_THE EXERCISE_
Produce an exact transcription of the listing below, omitting the pictures.
[Start of DATA LINES]
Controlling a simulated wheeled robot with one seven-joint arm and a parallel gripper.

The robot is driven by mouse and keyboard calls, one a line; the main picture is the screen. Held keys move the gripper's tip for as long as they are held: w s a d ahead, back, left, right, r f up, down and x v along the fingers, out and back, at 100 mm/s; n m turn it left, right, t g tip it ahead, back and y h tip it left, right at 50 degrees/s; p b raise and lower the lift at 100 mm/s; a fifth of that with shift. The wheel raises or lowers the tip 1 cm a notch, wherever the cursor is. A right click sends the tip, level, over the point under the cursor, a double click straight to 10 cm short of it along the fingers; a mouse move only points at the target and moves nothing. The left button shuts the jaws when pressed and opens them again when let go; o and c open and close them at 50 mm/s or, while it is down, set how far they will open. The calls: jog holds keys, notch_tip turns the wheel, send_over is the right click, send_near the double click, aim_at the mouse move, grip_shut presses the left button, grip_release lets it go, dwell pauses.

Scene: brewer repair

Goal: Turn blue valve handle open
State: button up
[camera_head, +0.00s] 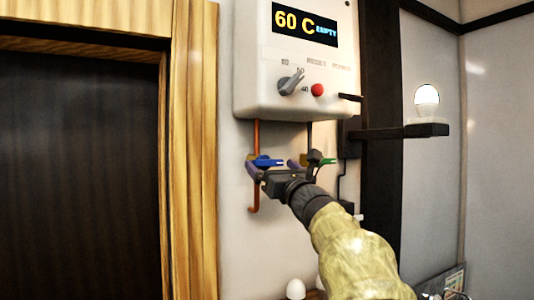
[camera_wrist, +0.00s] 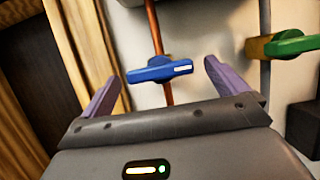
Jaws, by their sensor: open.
[End of DATA LINES]
_SOLVED PROBLEM_
Controlling a simulated wheeled robot with one seven-joint arm and a parallel gripper.

The robot is driven by mouse and keyboard calls, one a line; the main picture is the screen. Held keys move the gripper's tip for as long as they are held: w s a d ahead, back, left, right, r f up, down and x v along the fingers, out and back, at 100 mm/s; n m turn it left, right, t g tip it ahead, back and y h tip it left, right at 50 degrees/s; p b raise and lower the lift at 100 mm/s; a fifth of that with shift. The wheel raises or lowers the tip 1 cm a notch, wherever the cursor is. A right click sends the tip, level, over the point under the cursor, a double click straight to 10 cm short of it along the fingers; a mouse move only points at the target and moves nothing. The left button shuts the jaws when pressed and opens them again when let go; o and c open and close them at 50 mm/s or, while it is down, set how far they will open. The calls: jog holds keys, notch_tip turns the wheel, send_over is the right click, send_near the double click, aim_at the mouse move, grip_shut presses the left button, grip_release lets it go, dwell pauses.

Scene: brewer repair

Goal: Turn blue valve handle open
State: button up
[camera_head, +0.00s] 
[camera_wrist, +0.00s] 
Jaws, by their sensor: open.

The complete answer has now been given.